Water
I spend an unreasonable amount of my life on the water. This is the part of the site where I try to explain why.
@heart_wrench


Foiling is still a young sport, and tends to reinvent itself every year. New disciplines, new gear, new techniques - everyone's always learning. This creates a precious thing: a community where nine-year-olds and seventy-year-olds, pro surfers and total novices, are all figuring it out together. I love the social fabric this creates - and as much as I love the flow state of flight, the true reward is the friends I've made along the way. Yes, I know that's lame. It's true and I'm sticking to it.



This also means I learned as an adult. I remember all the hopelessness, the exhaustion, the screamed curses that I thought were just for me but turns out the wind carries those pretty well, the flesh wounds and broken bones, the annual cycle of "this is impossible" becoming "I can do this! (sometimes)". Foiling takes grit: a willingness to look stupid, get tired, and keep showing up. But we all remember those days - so there's always a pep talk on the beach, or someone flying by making it look easy, yelling that you've got it.
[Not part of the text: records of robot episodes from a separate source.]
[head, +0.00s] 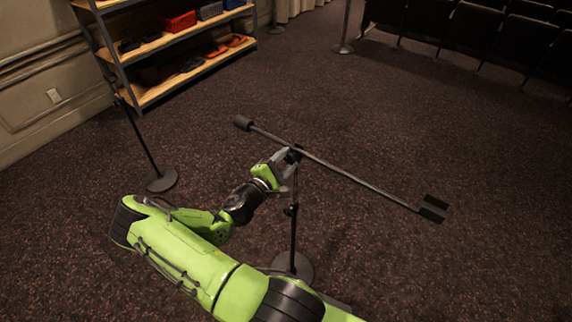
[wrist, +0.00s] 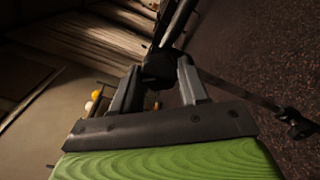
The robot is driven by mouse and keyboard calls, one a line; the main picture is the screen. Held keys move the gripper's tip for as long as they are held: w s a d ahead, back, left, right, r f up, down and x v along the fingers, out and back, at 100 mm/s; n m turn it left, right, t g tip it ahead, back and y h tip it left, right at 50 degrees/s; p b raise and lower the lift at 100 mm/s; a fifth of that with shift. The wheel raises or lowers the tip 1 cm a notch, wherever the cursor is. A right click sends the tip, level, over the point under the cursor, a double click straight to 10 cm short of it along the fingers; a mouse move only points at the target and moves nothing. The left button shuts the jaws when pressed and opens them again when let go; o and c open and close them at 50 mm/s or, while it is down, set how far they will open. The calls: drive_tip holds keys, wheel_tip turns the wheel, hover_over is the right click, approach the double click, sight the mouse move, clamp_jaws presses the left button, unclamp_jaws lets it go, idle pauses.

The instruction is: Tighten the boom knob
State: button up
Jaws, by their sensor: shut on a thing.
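A boom stand stands in front of me in the head view, with a long grey boom (head: 355,178) lying across its top. The boom has a dark counterweight (head: 243,123) at its upper left end and a dark forked clip (head: 433,208) at its lower right end. My gripper (head: 288,157) is at the joint where the boom meets the upright pole (head: 293,225). In the wrist view my gripper (wrist: 160,85) has its two fingers on either side of the dark boom knob (wrist: 158,66), shut on it. The fingers partly hide the knob.
A shelf unit (head: 180,55) with bins and small items stands at the back left. Another stand with a round base (head: 162,180) is left of my arm. Dark seats (head: 480,30) line the back right. The carpet right of the boom is clear.

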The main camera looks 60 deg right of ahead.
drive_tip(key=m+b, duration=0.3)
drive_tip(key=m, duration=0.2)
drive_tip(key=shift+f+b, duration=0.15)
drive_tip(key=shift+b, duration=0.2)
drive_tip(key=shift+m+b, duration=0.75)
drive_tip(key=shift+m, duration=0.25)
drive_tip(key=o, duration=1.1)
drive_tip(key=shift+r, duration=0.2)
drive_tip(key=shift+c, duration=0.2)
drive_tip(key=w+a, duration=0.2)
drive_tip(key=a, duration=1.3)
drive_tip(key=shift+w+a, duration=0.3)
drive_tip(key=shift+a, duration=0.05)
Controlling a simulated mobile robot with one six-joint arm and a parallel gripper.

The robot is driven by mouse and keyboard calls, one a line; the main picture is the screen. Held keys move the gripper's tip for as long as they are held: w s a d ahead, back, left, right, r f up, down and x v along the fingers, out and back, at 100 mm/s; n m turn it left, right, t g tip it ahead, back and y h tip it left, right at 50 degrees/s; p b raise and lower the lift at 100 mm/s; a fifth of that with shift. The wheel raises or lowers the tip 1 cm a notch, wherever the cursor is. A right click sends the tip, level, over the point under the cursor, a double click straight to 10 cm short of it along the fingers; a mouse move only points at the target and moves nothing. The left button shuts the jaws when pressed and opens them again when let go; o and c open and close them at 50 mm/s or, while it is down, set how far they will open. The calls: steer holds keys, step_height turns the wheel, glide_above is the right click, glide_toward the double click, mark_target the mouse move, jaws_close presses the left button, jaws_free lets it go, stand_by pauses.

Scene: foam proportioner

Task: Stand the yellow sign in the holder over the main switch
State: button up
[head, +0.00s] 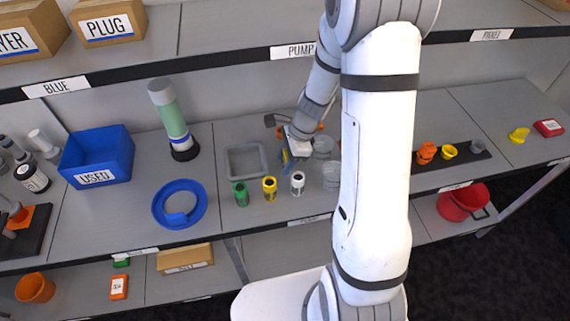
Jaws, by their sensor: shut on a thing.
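My gripper (287,155) is over the middle of the worktop, below the PUMP label, at the far end of my white arm. It is shut on something small that I cannot make out; blue and yellowish slivers show at its tip. My arm and wrist hide much of this spot. I cannot pick out a yellow sign with certainty. A small yellow piece (519,134) lies at the far right, beside a red block (548,128), under the PANEL label (491,35). I cannot tell a sign holder or the main switch there.
Green (240,194), yellow (269,189) and white (297,183) small containers stand in front of a grey tray (246,161). A blue ring (180,205), a green-grey cylinder (170,118) and a blue USED bin (97,158) are left. Orange and yellow cups (427,152) sit right of my arm.

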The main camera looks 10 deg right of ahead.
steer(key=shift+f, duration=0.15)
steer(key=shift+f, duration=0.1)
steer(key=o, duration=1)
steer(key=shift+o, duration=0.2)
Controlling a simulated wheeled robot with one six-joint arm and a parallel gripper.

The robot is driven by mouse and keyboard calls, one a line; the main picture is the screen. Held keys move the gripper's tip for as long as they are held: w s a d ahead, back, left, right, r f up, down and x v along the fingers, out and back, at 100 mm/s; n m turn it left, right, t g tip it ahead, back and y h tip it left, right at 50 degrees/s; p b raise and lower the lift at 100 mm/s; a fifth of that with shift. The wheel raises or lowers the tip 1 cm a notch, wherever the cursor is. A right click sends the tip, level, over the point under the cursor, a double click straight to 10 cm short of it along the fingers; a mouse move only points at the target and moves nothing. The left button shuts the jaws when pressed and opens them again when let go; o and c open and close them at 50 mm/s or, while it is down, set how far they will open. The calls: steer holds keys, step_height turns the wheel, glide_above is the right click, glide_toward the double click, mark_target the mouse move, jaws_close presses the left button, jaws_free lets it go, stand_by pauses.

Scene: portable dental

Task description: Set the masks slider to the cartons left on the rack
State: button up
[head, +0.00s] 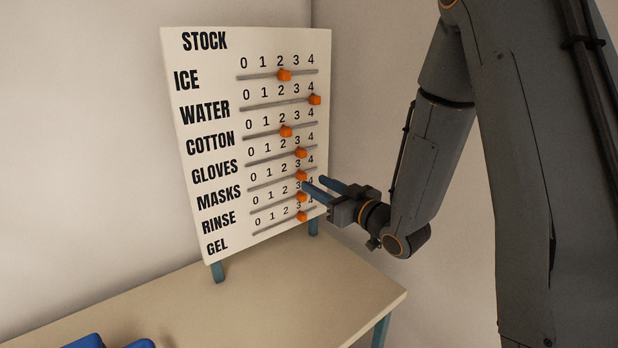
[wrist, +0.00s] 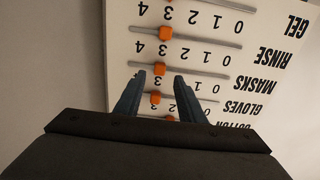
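The white stock board (head: 222,150) stands on the table with rows of slider tracks. The masks slider's orange knob (head: 301,175) is at about 3 on its row. It also shows in the wrist view (wrist: 159,68). My gripper (head: 312,181) is open in front of the board's right side. In the wrist view its two blue fingertips (wrist: 159,74) lie to either side of the masks knob, just short of it in the picture. I cannot tell whether a finger touches it. The rack and its cartons are not recognisable in these views.
The rinse knob (wrist: 165,33) and gloves knob (wrist: 155,97) sit close to the masks knob, one row to each side. The tan table (head: 330,285) is clear before the board. Blue objects (head: 85,341) show partly at the lower left.

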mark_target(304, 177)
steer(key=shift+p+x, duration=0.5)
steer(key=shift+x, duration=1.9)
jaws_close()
Remote work in AI let me do something I thought was a retirement dream: live in my favorite foil spots in the world and train every day. I split my time between the Gorge, the Bay, and Puerto Rico - foil meccas where friends from all over converge. I'm grateful every day that I don't have to choose between work I love and the water.
Hood River
Summer · Gorge wind & waves
San Francisco
Shoulder · Home base, 15 years
Puerto Rico
Winter · Caribbean swells
A broken ankle grounded me from big air kiteboarding, but the foiling world conveniently invents a new sport roughly once a year, so wing foiling appeared right on schedule. I got obsessed, then competitive, and eventually won the North American Wing Foil Championship in 2024 and qualified for Team USA. I still race, but the newer disciplines have pulled me more toward waves. On a hydrofoil, you can find waves everywhere.


Foils unlock waves in a way nothing else does. They're technical and absurdly efficient. You learn to engage with any pocket of energy: a puff of wind, a malformed chunk of chop, the smallest swell. You can feel and surf with all of it.
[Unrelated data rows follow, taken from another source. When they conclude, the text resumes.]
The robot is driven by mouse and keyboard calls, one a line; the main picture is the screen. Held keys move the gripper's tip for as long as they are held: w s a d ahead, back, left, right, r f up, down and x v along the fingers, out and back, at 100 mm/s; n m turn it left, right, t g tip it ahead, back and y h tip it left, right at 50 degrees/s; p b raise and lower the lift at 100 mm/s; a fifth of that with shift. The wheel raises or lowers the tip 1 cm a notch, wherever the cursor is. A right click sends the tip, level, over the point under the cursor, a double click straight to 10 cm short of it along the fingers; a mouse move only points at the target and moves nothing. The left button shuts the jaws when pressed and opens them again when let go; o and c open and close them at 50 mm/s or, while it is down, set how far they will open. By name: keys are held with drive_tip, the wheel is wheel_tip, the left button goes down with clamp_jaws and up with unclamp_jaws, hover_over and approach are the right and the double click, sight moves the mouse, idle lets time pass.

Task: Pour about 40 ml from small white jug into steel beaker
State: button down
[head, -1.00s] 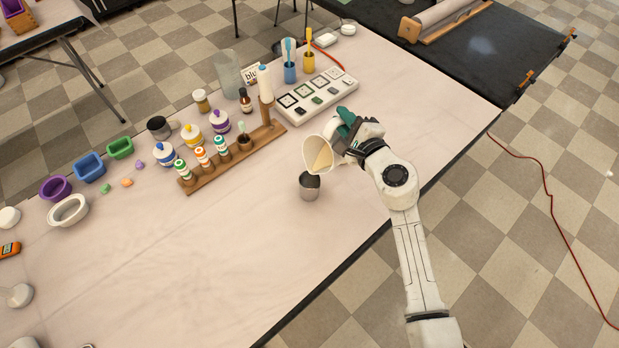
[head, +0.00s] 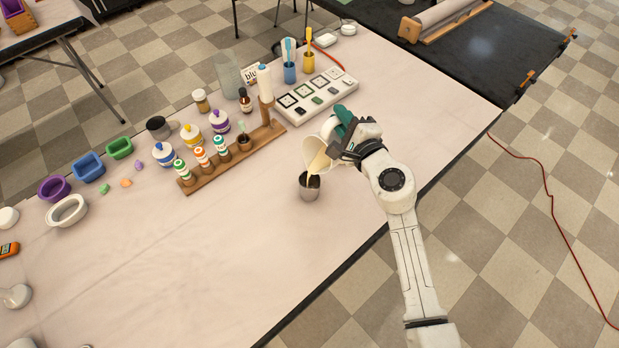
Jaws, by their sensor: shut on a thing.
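The small white jug (head: 314,151) is tilted well over, mouth toward the lower left. Cream-coloured liquid shows inside it and a pale stream (head: 315,171) runs from its lip into the steel beaker. The steel beaker (head: 309,190) stands upright on the table just below the jug's lip; its inside looks dark and its liquid level cannot be told. My gripper (head: 342,138) is shut on the jug from the right side and holds it above the table. The green fingers hide part of the jug; its handle is not clearly visible.
A wooden rack (head: 232,160) with small bottles stands behind and left of the beaker. A pale tray (head: 316,97) with square pieces lies behind the jug. Coloured jars and moulds (head: 88,167) sit at the left. The table in front and left of the beaker is clear.

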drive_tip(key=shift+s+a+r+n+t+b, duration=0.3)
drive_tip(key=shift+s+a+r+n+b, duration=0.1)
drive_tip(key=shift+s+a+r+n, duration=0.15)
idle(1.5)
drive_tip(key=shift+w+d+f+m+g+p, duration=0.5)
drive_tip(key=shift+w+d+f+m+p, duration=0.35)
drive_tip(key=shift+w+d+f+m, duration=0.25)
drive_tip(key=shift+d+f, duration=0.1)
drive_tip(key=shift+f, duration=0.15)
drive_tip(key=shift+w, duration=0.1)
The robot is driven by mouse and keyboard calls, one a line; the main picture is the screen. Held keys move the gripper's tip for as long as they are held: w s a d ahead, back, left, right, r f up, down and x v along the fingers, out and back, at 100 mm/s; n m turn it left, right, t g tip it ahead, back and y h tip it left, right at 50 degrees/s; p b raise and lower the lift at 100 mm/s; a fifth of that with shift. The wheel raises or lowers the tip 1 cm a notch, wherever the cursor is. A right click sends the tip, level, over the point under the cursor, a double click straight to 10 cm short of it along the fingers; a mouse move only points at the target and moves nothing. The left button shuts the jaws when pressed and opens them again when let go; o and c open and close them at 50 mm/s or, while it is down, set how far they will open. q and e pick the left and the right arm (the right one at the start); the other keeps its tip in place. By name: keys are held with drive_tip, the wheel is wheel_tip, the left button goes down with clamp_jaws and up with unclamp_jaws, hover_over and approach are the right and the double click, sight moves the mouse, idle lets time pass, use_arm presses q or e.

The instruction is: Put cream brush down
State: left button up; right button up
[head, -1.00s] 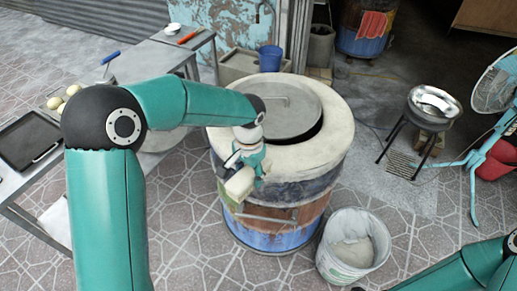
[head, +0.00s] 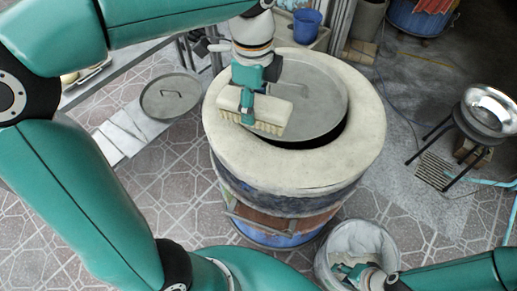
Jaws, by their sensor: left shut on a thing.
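The cream brush (head: 276,112) is a pale block with short bristles along its lower front edge. My left gripper (head: 256,98) reaches down from the top and is shut on the brush. The brush is over the left part of the barrel oven's pale rim (head: 235,150) and the edge of its grey lid (head: 318,95). I cannot tell whether the bristles touch the oven. My right gripper (head: 352,268) is low at the right, over the white bucket (head: 362,238); whether it is open or shut is unclear.
A round metal lid (head: 171,97) with a handle lies left of the oven. A blue bucket (head: 306,24) stands behind it. A metal bowl (head: 488,108) on a black stand is at the right. The oven's front rim is bare.

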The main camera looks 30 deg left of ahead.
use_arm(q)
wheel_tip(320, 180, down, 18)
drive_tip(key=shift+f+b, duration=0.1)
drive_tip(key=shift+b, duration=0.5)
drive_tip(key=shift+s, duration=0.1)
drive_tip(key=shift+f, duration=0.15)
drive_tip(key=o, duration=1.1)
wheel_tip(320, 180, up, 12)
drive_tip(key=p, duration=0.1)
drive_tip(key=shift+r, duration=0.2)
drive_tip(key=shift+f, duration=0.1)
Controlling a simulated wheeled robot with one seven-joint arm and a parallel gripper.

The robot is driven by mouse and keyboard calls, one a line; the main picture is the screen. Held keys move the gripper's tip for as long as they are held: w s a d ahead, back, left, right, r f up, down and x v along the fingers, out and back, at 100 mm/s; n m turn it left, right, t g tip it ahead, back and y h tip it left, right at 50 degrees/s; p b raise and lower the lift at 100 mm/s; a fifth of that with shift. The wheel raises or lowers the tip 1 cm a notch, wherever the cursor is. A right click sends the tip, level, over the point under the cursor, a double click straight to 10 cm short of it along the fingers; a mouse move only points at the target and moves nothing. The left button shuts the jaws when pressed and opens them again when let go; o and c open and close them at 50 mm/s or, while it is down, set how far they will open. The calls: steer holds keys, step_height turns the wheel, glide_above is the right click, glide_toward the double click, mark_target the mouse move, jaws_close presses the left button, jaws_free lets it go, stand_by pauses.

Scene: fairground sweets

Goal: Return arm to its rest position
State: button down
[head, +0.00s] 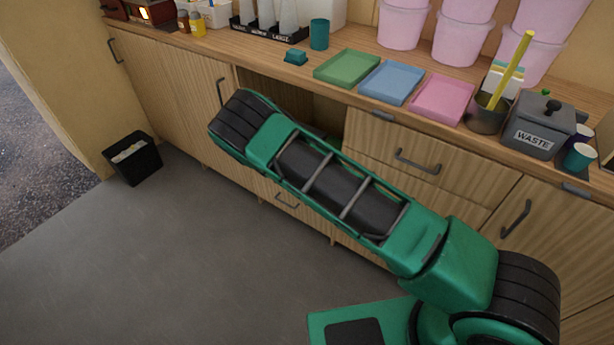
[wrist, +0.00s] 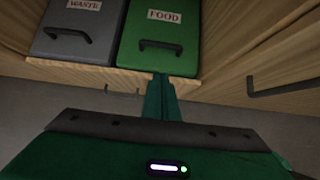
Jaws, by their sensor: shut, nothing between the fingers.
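My gripper (wrist: 161,98) shows in the wrist view as narrow green fingers pressed together, with nothing between them. It points toward the wooden edge in front of two lidded bins, and I cannot tell whether it touches that edge. In the head view my arm stretches across the front of the counter (head: 455,148) toward an open compartment (head: 328,111), and my gripper is hidden behind the arm.
In the wrist view a grey WASTE bin (wrist: 75,45) and a green FOOD bin (wrist: 160,62) sit between wooden panels. Green (head: 347,67), blue (head: 391,82) and pink (head: 443,98) trays lie on the counter. The grey floor (head: 190,260) is clear at left, beside a black bin (head: 133,160).

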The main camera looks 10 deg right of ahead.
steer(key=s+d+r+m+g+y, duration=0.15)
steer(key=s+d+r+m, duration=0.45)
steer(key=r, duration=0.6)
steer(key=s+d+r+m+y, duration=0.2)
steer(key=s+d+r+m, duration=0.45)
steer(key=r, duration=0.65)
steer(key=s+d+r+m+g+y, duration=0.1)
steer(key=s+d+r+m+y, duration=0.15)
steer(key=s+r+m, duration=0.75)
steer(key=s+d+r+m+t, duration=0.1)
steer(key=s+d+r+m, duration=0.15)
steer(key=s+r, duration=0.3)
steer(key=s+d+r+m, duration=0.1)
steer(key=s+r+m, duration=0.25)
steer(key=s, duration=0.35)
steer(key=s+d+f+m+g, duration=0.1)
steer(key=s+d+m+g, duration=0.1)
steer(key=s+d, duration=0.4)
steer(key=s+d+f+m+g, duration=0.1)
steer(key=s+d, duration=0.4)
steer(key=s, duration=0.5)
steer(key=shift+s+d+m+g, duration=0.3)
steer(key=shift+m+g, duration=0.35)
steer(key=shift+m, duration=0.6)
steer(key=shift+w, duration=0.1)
Constantly learning new things on the water helps me in my technical work. I'm comfortable with the discomfort of not knowing something yet, with the process of honing a new skill until it clicks. At work, a tough day is a stressful launch, some frantic Zooms, and "oh my god why did you delete that database." On a double overhead wave, it's getting slammed into a reef twenty feet deep and finding my happy place so I don't panic and drown. Work stress feels manageable after that. Engineering and foiling are equally consuming for me, so it's also fun to make them collide with little side projects like this tool I built to compare upwind performance across gear and conditions.




I've tackled every foil discipline at this point: kite, wing, downwind SUP, Foil Drive, tow foiling behind a jet ski, behind a miniature remote-controlled semi-autonomous jet ski (looking at you, Tow Boogie), and now parawing. We apparently have to invent a more obscure sport every year. You're welcome to call it all windsurfing. I won't correct you.